Dúvidas trabalhistas: os limites da licitude no contexto empregatício
Dhyego Pontes
É possível reconhecer o vínculo de empregados que trabalham em empresas que exercem atividades ilícitas?
Quais os direitos trabalhistas dos seguranças de um cassino ou bingo – atividades que, no Brasil, são consideradas contravenções penais, de acordo com o Artigo 50 da Lei 3.688/41? O tema – que é complexo e passível de interpretações – ganhou novo holofote em veículos especializados no fim do ano passado, a partir de decisão do Tribunal Superior do Trabalho sobre o tema.
O que diz o Código Civil?
Antes de analisarmos, com mais detalhes, a decisão do TST, vale a pena observarmos o que diz o Código Civil Brasileiro a respeito da validade dos negócios jurídicos (subcategoria das relações jurídicas e que, de modo objetivo, estabelece as normas para o vínculo entre dois ou mais sujeitos “segundo formas que são previstas pelo ordenamento jurídico e geram direitos e/ou obrigações para as partes").
De acordo com o Código Civil, em seu artigo 104, a validade do negócio jurídico requer:
I – Agente capaz;
II – Objeto lícito, possível, determinado ou determinável;
III – Forma prescrita ou não defesa em lei.
Na falta de um destes elementos, o negócio jurídico (e um vínculo empregatício é reconhecido como tal) se torna inválido.

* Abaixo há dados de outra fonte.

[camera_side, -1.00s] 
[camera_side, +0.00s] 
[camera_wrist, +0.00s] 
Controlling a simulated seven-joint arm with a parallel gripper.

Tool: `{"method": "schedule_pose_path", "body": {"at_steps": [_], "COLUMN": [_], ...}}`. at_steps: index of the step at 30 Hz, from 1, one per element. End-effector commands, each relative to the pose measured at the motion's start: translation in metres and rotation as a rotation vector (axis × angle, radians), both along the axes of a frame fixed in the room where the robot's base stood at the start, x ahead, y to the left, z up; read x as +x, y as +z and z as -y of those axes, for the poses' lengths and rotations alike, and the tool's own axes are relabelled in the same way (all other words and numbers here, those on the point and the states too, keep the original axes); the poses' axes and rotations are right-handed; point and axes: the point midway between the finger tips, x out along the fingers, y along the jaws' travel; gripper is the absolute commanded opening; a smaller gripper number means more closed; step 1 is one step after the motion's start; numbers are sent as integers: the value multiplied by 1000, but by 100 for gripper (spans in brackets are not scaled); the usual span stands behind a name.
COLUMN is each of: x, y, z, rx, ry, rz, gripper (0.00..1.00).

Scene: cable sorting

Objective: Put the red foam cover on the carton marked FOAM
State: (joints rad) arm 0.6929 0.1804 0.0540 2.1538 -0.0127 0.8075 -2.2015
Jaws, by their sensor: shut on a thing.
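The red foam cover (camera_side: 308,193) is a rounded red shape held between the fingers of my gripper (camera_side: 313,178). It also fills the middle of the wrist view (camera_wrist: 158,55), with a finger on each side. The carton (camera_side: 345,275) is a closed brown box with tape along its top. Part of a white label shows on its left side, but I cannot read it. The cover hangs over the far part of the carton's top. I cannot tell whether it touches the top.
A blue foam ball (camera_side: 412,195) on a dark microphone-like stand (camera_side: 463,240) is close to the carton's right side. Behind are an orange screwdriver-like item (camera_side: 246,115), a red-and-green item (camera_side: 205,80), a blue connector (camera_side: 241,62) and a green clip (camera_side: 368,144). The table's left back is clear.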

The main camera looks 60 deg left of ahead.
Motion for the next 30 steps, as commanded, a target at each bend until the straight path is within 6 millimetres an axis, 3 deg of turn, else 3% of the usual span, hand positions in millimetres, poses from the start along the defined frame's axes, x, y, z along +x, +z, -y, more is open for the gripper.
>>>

O artigo 166 dá mais detalhes sobre a ilicitude dos negócios jurídicos, que ocorre quando:
I - Celebrado por pessoa absolutamente incapaz;
II - For ilícito, impossível ou indeterminável seu objeto;
III - O motivo determinante, comum a ambas as partes, for ilícito;
IV - Não revestir a forma prescrita em lei;
V - For preterida alguma solenidade que a lei considere essencial para a sua validade;
VI - Tiver por objetivo fraudar lei imperativa;
VII - A lei taxativamente o declarar nulo, ou proibir-lhe a prática, sem cominar sanção.
Dito isso, a grande complexidade na pauta que colocamos acima envolve a seguinte questão: embora a condução de um bingo – ou de qualquer outra atividade que recaia em contravenção – seja ilegal; as funções como a de segurança ou limpeza, por exemplo, que não tem como fim uma atividade ilegal – poderia ser realizada sem prejuízo a sociedade em outros ambientes de trabalho?
A visão do TST
Esse, aliás, foi o entendimento da 3ª Turma do Tribunal Superior do Trabalho, que reconheceu o vínculo empregatício do segurança de um bingo em processo julgado no segundo semestre do ano passado. Na decisão, o relator do processo afirmou que seria injusto negar a proteção do direito ao trabalhador, pois tal ato só beneficiaria o empresário contraventor.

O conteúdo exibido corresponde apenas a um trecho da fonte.